(Records)
################
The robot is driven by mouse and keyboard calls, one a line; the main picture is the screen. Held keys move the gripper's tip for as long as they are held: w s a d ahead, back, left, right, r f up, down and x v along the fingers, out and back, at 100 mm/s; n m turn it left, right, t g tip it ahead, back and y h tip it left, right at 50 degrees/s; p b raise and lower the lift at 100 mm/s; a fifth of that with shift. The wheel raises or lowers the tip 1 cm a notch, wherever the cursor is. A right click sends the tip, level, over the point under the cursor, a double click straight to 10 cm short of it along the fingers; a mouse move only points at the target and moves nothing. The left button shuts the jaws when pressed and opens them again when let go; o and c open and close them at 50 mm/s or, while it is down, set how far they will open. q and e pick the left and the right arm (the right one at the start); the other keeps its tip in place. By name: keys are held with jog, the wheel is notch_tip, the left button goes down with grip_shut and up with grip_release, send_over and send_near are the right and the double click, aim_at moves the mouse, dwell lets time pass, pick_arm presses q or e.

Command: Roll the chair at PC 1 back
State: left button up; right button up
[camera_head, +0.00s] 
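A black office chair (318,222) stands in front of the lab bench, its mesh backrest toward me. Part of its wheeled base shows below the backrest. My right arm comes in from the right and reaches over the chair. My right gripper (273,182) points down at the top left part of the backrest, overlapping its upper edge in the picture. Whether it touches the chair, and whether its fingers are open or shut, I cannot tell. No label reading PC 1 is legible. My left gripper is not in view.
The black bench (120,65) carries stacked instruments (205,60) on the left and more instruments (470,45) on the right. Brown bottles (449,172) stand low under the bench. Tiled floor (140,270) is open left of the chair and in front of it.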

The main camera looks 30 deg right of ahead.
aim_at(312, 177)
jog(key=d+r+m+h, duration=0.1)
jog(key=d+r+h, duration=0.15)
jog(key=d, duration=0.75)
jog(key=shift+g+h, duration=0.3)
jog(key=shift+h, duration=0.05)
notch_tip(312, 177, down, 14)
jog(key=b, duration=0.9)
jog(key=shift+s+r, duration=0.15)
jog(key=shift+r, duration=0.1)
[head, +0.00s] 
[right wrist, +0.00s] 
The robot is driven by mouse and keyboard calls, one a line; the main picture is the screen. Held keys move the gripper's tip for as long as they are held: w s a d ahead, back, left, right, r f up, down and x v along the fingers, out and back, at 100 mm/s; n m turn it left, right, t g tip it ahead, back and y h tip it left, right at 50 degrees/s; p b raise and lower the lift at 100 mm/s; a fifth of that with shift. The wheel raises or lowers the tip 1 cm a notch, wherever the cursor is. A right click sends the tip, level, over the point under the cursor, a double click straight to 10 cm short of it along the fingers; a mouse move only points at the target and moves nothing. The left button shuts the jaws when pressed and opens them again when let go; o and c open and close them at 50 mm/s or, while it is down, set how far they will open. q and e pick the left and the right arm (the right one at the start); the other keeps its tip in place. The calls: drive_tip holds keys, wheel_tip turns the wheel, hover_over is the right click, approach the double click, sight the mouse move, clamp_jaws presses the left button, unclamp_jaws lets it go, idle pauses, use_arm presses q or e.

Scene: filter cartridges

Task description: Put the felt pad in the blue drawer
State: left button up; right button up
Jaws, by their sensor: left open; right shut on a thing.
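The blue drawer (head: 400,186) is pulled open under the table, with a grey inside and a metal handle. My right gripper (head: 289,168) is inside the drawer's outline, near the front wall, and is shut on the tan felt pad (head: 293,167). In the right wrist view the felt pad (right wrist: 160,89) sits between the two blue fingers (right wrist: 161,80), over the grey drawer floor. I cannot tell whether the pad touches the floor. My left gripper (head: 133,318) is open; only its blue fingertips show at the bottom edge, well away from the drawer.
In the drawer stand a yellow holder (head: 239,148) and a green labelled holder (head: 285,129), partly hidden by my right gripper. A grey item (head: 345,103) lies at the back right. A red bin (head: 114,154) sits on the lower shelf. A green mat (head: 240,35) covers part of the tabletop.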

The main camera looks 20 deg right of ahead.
################
Goal | Your task is to print the whole listing again exactly.

Finished answer |
The robot is driven by mouse and keyboard calls, one a line; the main picture is the screen. Held keys move the gripper's tip for as long as they are held: w s a d ahead, back, left, right, r f up, down and x v along the fingers, out and back, at 100 mm/s; n m turn it left, right, t g tip it ahead, back and y h tip it left, right at 50 degrees/s; p b raise and lower the lift at 100 mm/s; a fifth of that with shift. The wheel raises or lowers the tip 1 cm a notch, wherever the cursor is. A right click sends the tip, level, over the point under the cursor, a double click straight to 10 cm short of it along the fingers; a mouse move only points at the target and moves nothing. The left button shuts the jaws when pressed and opens them again when let go; o and c open and close them at 50 mm/s or, while it is down, set how far they will open. q and e pick the left and the right arm (the right one at the start); the other keeps its tip in place. By name: keys are held with jog, the wheel is notch_tip, the left button goes down with grip_shut and up with grip_release, send_over and send_near are the right and the double click, aim_at moves the mouse, dwell lets time pass, pick_arm presses q or e.

Command: Roll the chair at PC 1 back
State: left button up; right button up
[camera_head, +0.00s] 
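A black office chair (318,222) stands in front of the lab bench, its mesh backrest toward me. Part of its wheeled base shows below the backrest. My right arm comes in from the right and reaches over the chair. My right gripper (273,182) points down at the top left part of the backrest, overlapping its upper edge in the picture. Whether it touches the chair, and whether its fingers are open or shut, I cannot tell. No label reading PC 1 is legible. My left gripper is not in view.
The black bench (120,65) carries stacked instruments (205,60) on the left and more instruments (470,45) on the right. Brown bottles (449,172) stand low under the bench. Tiled floor (140,270) is open left of the chair and in front of it.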

The main camera looks 30 deg right of ahead.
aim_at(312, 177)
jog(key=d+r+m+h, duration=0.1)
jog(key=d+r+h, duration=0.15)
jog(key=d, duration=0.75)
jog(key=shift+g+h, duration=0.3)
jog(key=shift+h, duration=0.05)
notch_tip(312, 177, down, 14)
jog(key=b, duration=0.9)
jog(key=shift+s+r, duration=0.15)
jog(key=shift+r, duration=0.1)
[head, +0.00s] 
[right wrist, +0.00s] 
The robot is driven by mouse and keyboard calls, one a line; the main picture is the screen. Held keys move the gripper's tip for as long as they are held: w s a d ahead, back, left, right, r f up, down and x v along the fingers, out and back, at 100 mm/s; n m turn it left, right, t g tip it ahead, back and y h tip it left, right at 50 degrees/s; p b raise and lower the lift at 100 mm/s; a fifth of that with shift. The wheel raises or lowers the tip 1 cm a notch, wherever the cursor is. A right click sends the tip, level, over the point under the cursor, a double click straight to 10 cm short of it along the fingers; a mouse move only points at the target and moves nothing. The left button shuts the jaws when pressed and opens them again when let go; o and c open and close them at 50 mm/s or, while it is down, set how far they will open. q and e pick the left and the right arm (the right one at the start); the other keeps its tip in place. The calls: drive_tip holds keys, wheel_tip turns the wheel, hover_over is the right click, approach the double click, sight the mouse move, clamp_jaws presses the left button, unclamp_jaws lets it go, idle pauses, use_arm presses q or e.

Scene: filter cartridges

Task description: Put the felt pad in the blue drawer
State: left button up; right button up
Jaws, by their sensor: left open; right shut on a thing.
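The blue drawer (head: 400,186) is pulled open under the table, with a grey inside and a metal handle. My right gripper (head: 289,168) is inside the drawer's outline, near the front wall, and is shut on the tan felt pad (head: 293,167). In the right wrist view the felt pad (right wrist: 160,89) sits between the two blue fingers (right wrist: 161,80), over the grey drawer floor. I cannot tell whether the pad touches the floor. My left gripper (head: 133,318) is open; only its blue fingertips show at the bottom edge, well away from the drawer.
In the drawer stand a yellow holder (head: 239,148) and a green labelled holder (head: 285,129), partly hidden by my right gripper. A grey item (head: 345,103) lies at the back right. A red bin (head: 114,154) sits on the lower shelf. A green mat (head: 240,35) covers part of the tabletop.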

The main camera looks 20 deg right of ahead.

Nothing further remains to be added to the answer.